Pull out every line from the line containing "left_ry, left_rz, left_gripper" through the end of the material, both ends included, and reproduce it exactly. Keep pictures out.

DATA:
==============================
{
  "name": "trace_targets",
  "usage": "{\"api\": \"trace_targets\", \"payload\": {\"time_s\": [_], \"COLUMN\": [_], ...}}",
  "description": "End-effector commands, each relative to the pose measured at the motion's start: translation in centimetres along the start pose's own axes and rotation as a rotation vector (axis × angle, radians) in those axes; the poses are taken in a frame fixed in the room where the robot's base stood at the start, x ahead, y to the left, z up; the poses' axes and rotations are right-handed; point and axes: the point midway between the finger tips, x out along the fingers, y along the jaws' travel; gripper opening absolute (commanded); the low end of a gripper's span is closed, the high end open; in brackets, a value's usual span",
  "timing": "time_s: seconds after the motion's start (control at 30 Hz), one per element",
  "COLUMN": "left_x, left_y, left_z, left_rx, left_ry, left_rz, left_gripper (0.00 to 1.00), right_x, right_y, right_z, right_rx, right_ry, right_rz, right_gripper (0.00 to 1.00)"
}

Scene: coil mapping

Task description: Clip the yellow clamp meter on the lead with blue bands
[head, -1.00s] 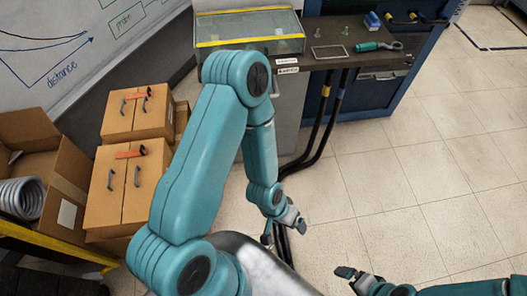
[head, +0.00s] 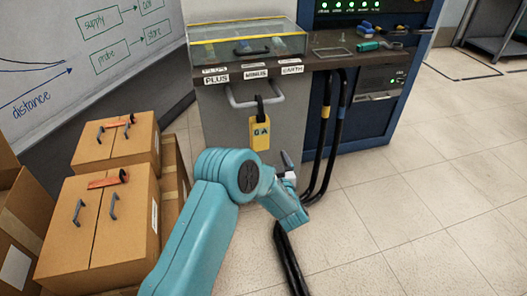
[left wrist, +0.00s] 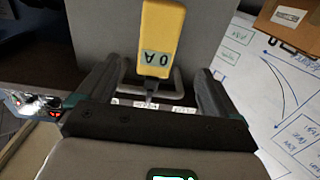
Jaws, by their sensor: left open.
==============================
CORRECT RESPONSE:
  "COLUMN": "left_x, left_y, left_z, left_rx, left_ry, left_rz, left_gripper (0.00 to 1.00), right_x, right_y, right_z, right_rx, right_ry, right_rz, right_gripper (0.00 to 1.00)"
}

Scene: coil mapping

Task description: Clip the yellow clamp meter on the lead with blue bands
[head, -1.00s] 
[head, +0.00s] 
[left wrist, +0.00s] 
Jaws, by their sensor: left open.

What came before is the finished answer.